* Short exercise
Copy each line in which the string "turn" occurs.

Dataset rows
BEGIN

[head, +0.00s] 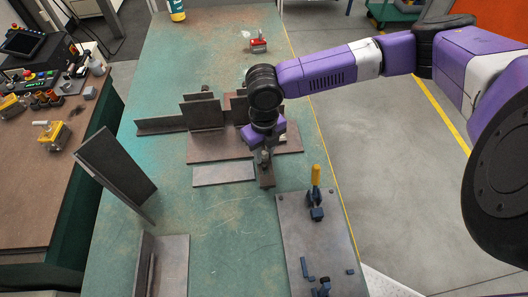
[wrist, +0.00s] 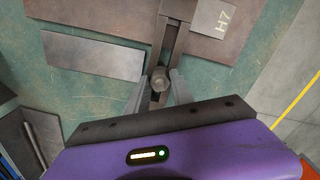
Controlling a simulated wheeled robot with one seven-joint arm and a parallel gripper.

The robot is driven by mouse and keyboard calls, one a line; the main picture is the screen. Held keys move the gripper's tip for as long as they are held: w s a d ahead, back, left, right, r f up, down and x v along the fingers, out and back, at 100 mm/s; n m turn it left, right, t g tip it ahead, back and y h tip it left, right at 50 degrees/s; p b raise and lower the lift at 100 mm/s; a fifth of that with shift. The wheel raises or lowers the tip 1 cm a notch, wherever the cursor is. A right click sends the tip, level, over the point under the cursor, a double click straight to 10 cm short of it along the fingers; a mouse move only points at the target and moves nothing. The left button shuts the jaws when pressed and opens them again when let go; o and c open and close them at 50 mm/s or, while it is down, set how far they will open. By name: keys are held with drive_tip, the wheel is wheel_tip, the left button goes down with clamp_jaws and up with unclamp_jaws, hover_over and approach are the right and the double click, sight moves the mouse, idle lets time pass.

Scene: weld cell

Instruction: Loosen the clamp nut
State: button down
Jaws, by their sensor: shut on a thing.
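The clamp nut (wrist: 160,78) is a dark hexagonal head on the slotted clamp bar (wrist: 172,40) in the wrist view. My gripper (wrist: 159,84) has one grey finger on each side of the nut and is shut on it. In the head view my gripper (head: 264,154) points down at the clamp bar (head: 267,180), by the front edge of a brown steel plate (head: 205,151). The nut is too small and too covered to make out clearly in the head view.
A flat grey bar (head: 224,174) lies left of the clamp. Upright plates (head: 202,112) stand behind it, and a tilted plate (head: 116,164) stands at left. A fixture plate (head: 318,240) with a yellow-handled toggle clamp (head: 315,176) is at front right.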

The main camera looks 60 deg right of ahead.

END
BEGIN

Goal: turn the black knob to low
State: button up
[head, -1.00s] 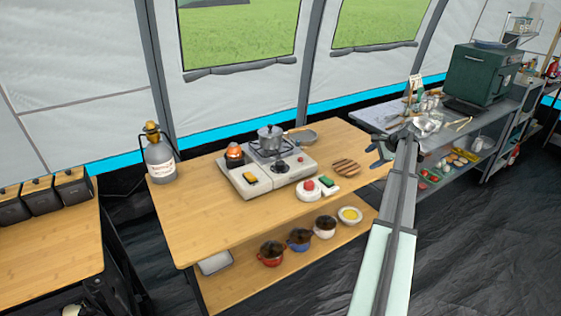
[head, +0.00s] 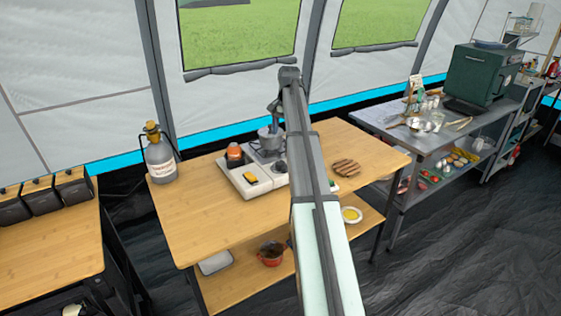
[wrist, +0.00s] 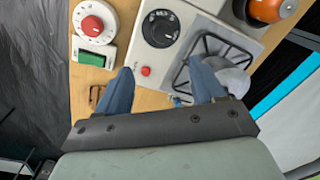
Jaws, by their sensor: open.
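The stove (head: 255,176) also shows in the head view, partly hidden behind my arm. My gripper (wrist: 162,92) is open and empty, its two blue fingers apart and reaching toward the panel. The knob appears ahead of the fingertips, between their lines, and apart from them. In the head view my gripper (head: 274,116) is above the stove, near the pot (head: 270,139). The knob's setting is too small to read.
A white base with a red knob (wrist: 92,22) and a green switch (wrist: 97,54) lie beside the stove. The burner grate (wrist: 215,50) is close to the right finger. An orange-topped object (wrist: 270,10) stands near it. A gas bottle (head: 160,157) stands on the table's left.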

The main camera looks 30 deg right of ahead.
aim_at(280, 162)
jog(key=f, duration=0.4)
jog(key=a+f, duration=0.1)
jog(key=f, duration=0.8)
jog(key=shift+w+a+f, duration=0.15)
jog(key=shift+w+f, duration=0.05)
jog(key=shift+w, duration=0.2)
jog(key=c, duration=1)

END

* Task answer
The robot is driven by mouse and keyboard calls, one a line; the main picture is the screen. Held keys move the gripper's tip for as long as they are held: w s a d ahead, back, left, right, r f up, down and x v along the fingers, out and back, at 100 mm/s; n m turn it left, right, t g tip it ahead, back and y h tip it left, right at 50 degrees/s; p b raise and lower the lift at 100 mm/s; a fifth of that with shift. The wheel raises or lowers the tip 1 cm a notch, wherever the cursor is. A right click sends the tip, level, over the point under the cursor, a double click straight to 10 cm short of it along the fingers; a mouse move only points at the target and moves nothing. The left button shuts the jaws when pressed and opens them again when let go; o and c open and close them at 50 mm/s or, while it is down, set how far they will open. By name: keys are held with drive_tip, the wheel is wheel_tip, the left button goes down with clamp_jaws and up with unclamp_jaws, hover_over and approach are the right and the double click, sight moves the mouse, idle lets time pass.
Goal: turn the black knob to low

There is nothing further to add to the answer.